__What the exercise asks__
Pull each line holding "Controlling" out of the entries below.

────────

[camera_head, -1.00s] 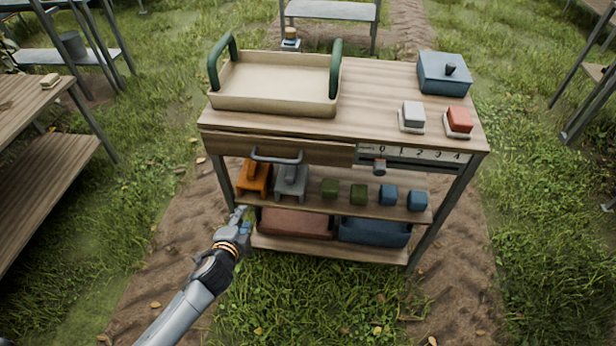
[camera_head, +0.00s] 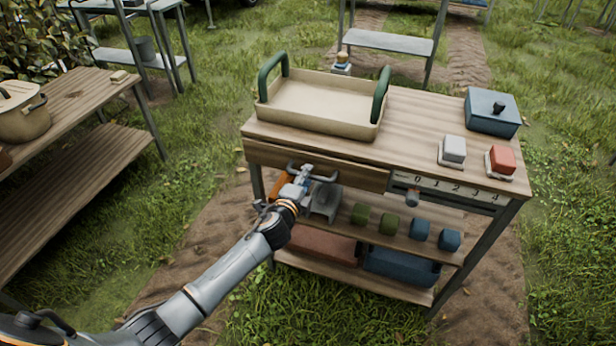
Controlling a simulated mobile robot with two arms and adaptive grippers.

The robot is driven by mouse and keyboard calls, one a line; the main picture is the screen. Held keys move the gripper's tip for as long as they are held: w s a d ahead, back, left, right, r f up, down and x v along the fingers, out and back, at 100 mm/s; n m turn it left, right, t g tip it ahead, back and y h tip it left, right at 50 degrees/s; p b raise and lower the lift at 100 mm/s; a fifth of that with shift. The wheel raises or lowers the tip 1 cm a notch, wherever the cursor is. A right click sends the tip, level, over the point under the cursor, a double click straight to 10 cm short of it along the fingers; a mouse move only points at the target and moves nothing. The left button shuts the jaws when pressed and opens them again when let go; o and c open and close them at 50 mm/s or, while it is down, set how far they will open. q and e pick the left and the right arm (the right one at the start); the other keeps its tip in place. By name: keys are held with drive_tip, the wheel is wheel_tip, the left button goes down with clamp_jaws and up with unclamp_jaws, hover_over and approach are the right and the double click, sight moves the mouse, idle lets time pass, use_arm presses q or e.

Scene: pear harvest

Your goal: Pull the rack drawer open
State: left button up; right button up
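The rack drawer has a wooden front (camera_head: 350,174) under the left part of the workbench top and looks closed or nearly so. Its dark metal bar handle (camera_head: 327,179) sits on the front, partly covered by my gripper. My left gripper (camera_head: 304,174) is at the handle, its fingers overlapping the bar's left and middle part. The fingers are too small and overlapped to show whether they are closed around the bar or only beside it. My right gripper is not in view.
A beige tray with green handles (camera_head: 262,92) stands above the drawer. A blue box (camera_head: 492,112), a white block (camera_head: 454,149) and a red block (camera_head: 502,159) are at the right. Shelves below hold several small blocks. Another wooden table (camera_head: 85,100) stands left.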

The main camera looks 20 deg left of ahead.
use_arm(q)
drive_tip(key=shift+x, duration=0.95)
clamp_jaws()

────────

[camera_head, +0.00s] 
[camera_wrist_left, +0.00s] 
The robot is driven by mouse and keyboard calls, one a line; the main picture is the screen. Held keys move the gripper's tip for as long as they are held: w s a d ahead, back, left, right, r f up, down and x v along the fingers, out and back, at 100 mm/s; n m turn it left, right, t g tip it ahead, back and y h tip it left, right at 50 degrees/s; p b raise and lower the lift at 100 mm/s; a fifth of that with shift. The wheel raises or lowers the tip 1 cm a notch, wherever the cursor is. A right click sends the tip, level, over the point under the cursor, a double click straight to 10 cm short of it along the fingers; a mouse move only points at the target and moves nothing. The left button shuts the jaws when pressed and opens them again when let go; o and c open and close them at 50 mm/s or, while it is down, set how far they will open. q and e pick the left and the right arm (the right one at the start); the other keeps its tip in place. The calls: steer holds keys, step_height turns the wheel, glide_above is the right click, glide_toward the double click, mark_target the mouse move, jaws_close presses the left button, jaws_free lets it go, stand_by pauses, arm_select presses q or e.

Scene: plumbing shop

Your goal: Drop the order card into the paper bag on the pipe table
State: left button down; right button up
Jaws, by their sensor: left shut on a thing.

────────

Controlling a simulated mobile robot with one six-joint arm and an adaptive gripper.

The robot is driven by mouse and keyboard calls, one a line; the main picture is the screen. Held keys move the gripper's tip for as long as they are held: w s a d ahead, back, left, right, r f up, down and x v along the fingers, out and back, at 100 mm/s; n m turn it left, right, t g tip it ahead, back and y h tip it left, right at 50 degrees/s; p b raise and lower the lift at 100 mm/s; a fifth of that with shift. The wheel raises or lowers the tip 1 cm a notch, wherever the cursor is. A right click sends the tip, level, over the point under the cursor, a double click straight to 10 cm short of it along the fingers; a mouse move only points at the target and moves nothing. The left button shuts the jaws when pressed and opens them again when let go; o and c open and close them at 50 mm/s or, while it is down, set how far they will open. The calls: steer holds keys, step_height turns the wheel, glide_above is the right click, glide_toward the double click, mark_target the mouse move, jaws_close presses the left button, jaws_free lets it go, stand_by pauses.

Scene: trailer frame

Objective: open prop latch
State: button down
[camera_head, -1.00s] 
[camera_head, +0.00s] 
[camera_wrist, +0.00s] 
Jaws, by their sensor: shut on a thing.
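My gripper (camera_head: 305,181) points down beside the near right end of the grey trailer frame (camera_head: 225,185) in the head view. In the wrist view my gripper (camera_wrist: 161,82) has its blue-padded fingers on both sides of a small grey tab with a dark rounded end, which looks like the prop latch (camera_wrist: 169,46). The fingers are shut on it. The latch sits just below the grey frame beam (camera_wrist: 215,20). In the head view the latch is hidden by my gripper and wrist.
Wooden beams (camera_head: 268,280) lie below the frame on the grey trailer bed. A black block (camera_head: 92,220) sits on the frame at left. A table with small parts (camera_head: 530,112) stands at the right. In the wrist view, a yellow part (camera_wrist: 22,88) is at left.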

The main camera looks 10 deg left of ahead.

────────

__Written answer__
Controlling a simulated mobile robot with two arms and adaptive grippers.
Controlling a simulated mobile robot with one six-joint arm and an adaptive gripper.

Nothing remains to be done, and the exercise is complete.